L'édito de Serge Molla - Vos envies et nos désirs

Le 11 mai 2011

Dans un éditorial paru récemment dans la revue Positif, Michel Ciment citait ces mots du critique d’art allemand Panofsky: «S’il est vrai que l’art commercial court toujours le risque de se retrouver sur le trottoir, il est également vrai que l’art non commercial court toujours le risque, lui, de finir vieille fille.»

Cette formule aussi lapidaire que réaliste rejoint parfaitement quelques-unes des préoccupations des responsables de Ciné-Feuilles, lesquelles pourraient également être celles des critiques de cinéma en général. Si notre rôle est bien de promouvoir un cinéma de qualité, tant du point de vue artistique qu’éthique, nous n’avons pas à négliger les goûts des différents publics. Nicole Métral l’exprimait très bien dans un récent édito de notre revue intitulé «Le cinéma que j’aime».

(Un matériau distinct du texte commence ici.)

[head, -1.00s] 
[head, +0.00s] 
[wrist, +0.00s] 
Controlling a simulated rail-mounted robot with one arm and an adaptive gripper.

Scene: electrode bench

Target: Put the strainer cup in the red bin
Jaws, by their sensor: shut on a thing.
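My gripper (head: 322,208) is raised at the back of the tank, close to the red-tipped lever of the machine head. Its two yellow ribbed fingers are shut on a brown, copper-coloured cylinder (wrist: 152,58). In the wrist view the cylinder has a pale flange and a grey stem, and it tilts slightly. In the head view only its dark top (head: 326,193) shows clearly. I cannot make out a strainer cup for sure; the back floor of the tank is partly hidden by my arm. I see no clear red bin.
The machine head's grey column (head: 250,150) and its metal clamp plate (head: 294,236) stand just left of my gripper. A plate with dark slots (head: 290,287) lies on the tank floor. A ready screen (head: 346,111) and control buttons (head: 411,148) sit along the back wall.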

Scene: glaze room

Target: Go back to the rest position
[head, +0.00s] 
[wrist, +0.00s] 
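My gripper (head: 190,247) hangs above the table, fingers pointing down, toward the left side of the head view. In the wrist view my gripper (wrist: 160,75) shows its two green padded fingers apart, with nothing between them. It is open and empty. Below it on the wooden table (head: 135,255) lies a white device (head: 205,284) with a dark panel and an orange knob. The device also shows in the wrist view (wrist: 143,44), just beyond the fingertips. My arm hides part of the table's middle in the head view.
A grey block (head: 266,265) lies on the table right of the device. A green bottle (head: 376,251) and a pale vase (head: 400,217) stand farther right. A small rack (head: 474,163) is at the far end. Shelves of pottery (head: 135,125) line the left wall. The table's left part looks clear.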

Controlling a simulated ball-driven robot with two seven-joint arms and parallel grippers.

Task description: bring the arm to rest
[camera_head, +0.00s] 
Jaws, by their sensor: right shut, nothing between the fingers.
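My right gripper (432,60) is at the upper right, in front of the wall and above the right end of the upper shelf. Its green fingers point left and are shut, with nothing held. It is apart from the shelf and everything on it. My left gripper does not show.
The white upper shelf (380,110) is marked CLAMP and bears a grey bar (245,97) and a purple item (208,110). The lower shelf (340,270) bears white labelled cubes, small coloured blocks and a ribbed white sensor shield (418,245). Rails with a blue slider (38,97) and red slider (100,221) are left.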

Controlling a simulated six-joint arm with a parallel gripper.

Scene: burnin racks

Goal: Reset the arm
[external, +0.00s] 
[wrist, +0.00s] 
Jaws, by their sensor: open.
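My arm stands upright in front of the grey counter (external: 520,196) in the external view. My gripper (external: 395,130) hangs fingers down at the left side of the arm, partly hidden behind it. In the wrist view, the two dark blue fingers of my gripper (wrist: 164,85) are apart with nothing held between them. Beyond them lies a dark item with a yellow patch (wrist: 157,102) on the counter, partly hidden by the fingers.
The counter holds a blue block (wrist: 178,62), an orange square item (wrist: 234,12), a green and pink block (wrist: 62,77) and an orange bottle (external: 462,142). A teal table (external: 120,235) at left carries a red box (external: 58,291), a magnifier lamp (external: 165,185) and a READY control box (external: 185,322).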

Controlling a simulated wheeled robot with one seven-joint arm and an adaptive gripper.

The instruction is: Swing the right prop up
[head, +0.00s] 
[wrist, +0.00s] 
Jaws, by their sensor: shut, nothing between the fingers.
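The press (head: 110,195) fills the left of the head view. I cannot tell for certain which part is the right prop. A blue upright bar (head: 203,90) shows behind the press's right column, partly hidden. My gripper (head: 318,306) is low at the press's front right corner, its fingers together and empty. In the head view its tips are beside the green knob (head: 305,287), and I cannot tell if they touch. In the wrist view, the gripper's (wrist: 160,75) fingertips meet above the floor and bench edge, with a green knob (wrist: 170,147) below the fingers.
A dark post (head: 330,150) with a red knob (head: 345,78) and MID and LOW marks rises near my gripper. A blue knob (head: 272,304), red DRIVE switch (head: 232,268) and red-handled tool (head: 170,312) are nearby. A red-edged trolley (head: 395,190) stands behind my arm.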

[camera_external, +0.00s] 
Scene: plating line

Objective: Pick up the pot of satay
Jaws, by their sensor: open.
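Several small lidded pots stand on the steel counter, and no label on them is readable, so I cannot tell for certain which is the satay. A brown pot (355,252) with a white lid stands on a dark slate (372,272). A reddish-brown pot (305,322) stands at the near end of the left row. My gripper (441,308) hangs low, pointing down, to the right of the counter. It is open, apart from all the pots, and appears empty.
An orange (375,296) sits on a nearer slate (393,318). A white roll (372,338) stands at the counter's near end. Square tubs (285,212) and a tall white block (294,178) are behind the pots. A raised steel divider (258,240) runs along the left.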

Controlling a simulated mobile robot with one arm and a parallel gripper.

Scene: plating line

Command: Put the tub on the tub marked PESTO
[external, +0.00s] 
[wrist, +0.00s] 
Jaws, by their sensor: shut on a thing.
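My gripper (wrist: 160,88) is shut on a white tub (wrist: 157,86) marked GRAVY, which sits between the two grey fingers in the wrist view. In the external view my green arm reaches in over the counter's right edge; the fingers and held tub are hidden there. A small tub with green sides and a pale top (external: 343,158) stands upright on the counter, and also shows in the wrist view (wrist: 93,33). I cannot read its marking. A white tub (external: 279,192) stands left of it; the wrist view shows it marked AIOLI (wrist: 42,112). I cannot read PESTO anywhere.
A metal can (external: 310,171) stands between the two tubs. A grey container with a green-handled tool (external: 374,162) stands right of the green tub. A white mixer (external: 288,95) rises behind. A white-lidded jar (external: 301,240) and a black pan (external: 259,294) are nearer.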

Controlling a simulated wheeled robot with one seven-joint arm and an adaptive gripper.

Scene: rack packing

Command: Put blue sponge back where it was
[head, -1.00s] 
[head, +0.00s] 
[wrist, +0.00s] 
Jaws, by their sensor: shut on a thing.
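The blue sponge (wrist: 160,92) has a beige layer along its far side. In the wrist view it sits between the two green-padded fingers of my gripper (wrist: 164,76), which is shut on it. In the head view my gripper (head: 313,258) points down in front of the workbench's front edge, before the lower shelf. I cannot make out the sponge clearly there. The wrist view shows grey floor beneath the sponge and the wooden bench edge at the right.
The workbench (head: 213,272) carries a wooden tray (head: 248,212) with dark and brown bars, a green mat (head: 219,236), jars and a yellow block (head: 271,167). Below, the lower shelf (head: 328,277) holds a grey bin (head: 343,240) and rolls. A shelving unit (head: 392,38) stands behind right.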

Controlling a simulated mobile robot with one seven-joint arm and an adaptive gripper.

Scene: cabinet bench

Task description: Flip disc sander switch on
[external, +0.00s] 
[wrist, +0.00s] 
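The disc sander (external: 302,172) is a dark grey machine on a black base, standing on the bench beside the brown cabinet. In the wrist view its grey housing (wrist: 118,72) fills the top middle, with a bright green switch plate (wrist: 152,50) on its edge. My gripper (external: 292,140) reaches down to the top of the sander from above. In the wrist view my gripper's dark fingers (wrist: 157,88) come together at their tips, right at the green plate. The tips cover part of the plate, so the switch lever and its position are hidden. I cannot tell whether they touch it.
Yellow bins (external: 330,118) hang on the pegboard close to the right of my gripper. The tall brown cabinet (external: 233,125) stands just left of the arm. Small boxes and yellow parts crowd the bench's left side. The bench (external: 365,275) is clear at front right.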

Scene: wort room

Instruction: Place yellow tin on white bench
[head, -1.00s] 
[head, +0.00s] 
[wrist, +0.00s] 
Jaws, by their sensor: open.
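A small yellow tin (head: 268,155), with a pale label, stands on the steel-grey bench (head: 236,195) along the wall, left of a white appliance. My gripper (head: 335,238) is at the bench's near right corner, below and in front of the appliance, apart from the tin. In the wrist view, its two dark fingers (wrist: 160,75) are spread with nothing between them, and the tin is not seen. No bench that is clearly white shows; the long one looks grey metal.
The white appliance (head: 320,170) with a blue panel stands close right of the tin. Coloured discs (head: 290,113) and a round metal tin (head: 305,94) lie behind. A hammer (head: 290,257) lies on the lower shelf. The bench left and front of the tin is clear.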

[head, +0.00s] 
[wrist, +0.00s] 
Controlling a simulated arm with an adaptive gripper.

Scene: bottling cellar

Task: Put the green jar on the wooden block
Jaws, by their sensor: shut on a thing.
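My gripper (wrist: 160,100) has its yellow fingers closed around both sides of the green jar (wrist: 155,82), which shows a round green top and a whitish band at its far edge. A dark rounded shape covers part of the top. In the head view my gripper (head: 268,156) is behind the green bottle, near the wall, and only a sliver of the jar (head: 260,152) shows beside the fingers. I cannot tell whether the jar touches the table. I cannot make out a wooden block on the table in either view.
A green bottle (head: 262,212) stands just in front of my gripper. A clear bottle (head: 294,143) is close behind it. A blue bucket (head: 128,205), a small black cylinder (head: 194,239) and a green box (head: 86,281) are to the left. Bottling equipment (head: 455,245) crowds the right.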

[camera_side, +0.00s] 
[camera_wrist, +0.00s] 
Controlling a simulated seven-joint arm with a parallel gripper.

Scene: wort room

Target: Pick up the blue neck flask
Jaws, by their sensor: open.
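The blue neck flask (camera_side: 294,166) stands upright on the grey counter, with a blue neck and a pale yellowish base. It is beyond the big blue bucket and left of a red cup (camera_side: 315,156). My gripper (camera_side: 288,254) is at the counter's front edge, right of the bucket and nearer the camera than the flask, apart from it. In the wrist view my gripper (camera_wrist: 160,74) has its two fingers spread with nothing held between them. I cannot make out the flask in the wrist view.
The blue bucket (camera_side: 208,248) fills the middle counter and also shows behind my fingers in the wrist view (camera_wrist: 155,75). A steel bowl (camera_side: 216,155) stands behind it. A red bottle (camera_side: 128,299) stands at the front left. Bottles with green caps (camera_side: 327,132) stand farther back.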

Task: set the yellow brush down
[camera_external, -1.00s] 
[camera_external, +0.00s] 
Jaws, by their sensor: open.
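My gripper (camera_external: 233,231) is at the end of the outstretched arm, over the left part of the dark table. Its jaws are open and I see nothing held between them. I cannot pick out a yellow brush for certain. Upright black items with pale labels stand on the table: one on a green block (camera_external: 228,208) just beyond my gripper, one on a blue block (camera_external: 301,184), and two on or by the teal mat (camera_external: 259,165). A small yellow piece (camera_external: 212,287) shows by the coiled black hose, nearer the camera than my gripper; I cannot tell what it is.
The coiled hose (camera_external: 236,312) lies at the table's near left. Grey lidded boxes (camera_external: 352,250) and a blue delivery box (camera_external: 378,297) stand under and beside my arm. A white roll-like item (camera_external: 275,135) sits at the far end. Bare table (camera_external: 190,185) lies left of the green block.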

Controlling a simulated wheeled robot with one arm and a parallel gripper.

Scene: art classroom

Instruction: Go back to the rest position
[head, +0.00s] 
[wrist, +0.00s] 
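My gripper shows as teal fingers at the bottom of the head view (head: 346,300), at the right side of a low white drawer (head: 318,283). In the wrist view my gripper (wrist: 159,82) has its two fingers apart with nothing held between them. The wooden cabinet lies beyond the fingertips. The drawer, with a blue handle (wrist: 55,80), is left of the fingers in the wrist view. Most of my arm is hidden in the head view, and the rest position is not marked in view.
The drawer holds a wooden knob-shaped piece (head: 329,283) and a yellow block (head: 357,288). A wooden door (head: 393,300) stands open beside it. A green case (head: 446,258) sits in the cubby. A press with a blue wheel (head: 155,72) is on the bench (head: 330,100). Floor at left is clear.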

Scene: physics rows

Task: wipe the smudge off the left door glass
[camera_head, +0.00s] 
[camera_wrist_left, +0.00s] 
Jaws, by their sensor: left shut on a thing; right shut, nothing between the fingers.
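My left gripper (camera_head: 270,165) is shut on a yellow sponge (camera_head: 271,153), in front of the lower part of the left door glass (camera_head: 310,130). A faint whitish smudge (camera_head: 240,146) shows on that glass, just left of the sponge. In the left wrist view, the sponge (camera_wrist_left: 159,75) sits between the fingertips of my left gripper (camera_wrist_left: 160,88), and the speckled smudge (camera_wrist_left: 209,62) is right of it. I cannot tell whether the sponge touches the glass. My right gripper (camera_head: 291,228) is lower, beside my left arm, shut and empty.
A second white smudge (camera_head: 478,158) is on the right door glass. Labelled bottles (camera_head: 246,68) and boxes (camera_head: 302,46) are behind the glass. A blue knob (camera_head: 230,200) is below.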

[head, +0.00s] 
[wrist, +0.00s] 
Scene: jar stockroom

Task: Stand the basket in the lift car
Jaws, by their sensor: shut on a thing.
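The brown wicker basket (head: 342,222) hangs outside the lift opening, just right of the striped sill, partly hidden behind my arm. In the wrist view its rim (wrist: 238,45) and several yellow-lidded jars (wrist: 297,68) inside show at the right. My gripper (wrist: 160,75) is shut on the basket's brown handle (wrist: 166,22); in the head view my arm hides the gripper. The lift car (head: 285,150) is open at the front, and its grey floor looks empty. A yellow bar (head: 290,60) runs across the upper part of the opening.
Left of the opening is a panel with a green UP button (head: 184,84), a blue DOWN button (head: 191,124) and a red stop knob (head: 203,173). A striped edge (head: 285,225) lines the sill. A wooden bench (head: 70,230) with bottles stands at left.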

Alors comment louvoyer entre le respect des envies des spectateurs et notre propre rôle d’incitateurs? Au sortir du visionnement de presse de LA FILLE DU PUISATIER, un éminent critique lausannois a eu cette réflexion spontanée et si explicite qu’elle apportait un jugement en fait très clair sur cette œuvre, «c’est au-delà du bien et du mal!» Une manière de dire qu’il n’y avait rien à ajouter! Il est vrai que le film de Daniel Auteuil ne fait preuve d’aucune recherche artistique et ne fera pas date dans l’histoire du cinéma. Mais il répond à l’attente des spectateurs. Que demander de plus que d’apprécier ici la langue superbe de Pagnol et les paysages colorés de Provence?

C’est ainsi que nous avons à être conscients des limites de la critique cinématographique, même si l’on voudrait que celle-ci, qu’elle soit d’ordre esthétique, éthique ou simplement informatif, puisse quelque peu influencer nos lecteurs. Mais c’est aussi notre rôle d’aller à la rencontre de ceux-ci là où les mènent leurs envies, en nous souvenant de ce mot d’André Gide: «C’est si bon de pouvoir ne point mépriser ce que la foule admire.»

Est-ce utopie ou prétention de notre part, mais nous aimerions que notre revue prenne en compte les aspects les plus larges de la critique cinématographique. Et que à la fois informative, porteuse d’appréciations artistiques et à l’écoute de vos envies, elle puisse vous inciter à découvrir les richesses de l’art le plus proche de votre vécu quotidien.